146 - Rejoice and Take It Away

Rejoice and Take It Away
By Gerard S. Sloyan
Wilmington, Michael Glazier, 1984. 2 vols. 464 pp. $15.00.

These two volumes of sermons by a prominent Roman Catholic scholar constitute nothing less than a find, a "Schliemann's Troy" of preaching that is outstanding in a number of ways-historical-critical scholarship of pellucid clarity and practical helpfulness; lengthy, sympathetic expositions of Catholic (and Protestant) culture, coupled with critiques of that same culture decisive as a guillotine; a psalm-like pastoral touch, fiercely loyal to vulnerable people coupled with lucid anger toward those who oppress them (including the church and its hierarchy); a handling of social issues (Vietnam, poverty, women, the disenfranchised in the church [divorced, lapsed priests, others]) that is penetratingly informed, thought through, and fearless, yet never partisan or bereft of transcendence; an occasional, unassuming interjection of his own person that is poignant and pastoral beyond telling ("I have two friends dying this season. You may have more."); a capacity to use a staggering variety of material, from bumper stickers and the moods of weather to Greek terms (oxox, that is, common wine, "the soldier's daily ration of rotgut") with no sense of clutter; and all in a spare, burning literary style of clarity and pungency and unaffected grace that easily rivals George Buttrick's.

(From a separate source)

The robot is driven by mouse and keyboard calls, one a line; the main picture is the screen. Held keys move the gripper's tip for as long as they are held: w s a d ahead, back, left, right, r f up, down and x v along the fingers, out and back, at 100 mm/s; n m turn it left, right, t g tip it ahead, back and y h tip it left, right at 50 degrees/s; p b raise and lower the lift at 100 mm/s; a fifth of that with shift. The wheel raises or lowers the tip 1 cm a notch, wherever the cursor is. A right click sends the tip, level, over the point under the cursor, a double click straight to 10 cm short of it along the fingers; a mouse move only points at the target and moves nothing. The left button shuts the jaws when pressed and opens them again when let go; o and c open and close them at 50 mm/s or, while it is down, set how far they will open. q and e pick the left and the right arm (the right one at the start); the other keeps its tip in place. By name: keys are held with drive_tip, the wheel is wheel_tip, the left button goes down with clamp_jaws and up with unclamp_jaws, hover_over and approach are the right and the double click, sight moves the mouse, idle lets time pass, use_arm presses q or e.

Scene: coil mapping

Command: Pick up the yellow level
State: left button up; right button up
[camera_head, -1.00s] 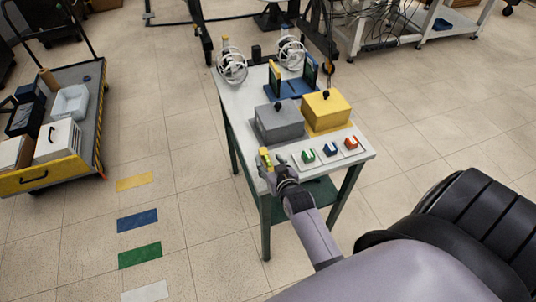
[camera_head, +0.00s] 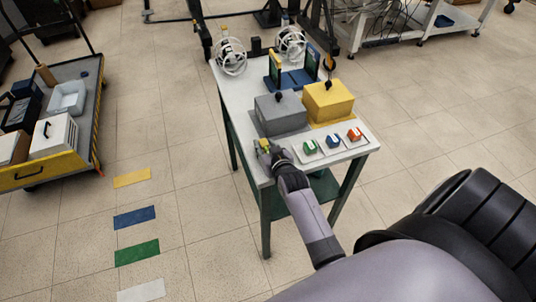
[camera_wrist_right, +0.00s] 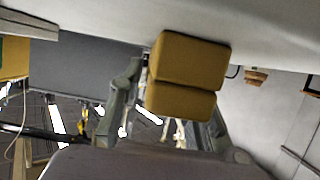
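The yellow level (camera_head: 263,145) is a small yellow piece at the front left of the white table (camera_head: 240,108). My right gripper (camera_head: 265,150) is at it and hides part of it. In the right wrist view the level (camera_wrist_right: 185,75) is a yellow block with a groove across it. The fingers of my right gripper (camera_wrist_right: 178,95) stand on both sides of it; the block hides part of the right-hand finger. I cannot tell whether they press on it or whether it is off the table. My left gripper is out of view.
A grey box (camera_head: 280,115) and a yellow box (camera_head: 328,103) stand just behind. Green (camera_head: 310,147), blue (camera_head: 332,141) and red (camera_head: 355,135) small pieces sit to the right. Blue holders (camera_head: 291,80) and wire-ringed objects (camera_head: 231,60) are farther back. A cart (camera_head: 70,165) is at left.

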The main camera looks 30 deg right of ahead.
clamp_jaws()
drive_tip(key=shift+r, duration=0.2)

To single out a few samples from this treasury: "Jesus gave us Mary to keep us free and we have used her as a symbol of bondage. Who needs a mother like that"? "The personality is the special vision that each one of us has of God." "We are not gods, God


148 - Rejoice and Take It Away

knows, but God is in us." And of the pope: "... he is young and he is keen and in God's providence he has time to learn." Of women's ordination: "Nothing human is likely to be done well-except childbearing-that half the human race has no part in." "Our age is sick over guilt. It is laden with it, drowns in it. Yet it knows next to nothing of sin. If it could acknowledge sin, it might be rid of guilt." And both testaments he describes as "survival literature." Xenophobia, put briefly: "Why can't everybody be like us?"

Positively what emerges clear as a high flute is a vision of a community drenched in a lively understanding of Scripture and tradition, eucharistic in its sharing of self, vulnerable in its cruciform committedness to a wronged and hurting humanity, steadied in the tabernacling monotheism of its this-worldly, Jewish Jesus ("Jesus, being a good Jew, was not much for heaven or the after-life").

These sermons are a 'find' of a rare order.

Peter Fribley
First Presbyterian Church
Oskaloosa, Ia.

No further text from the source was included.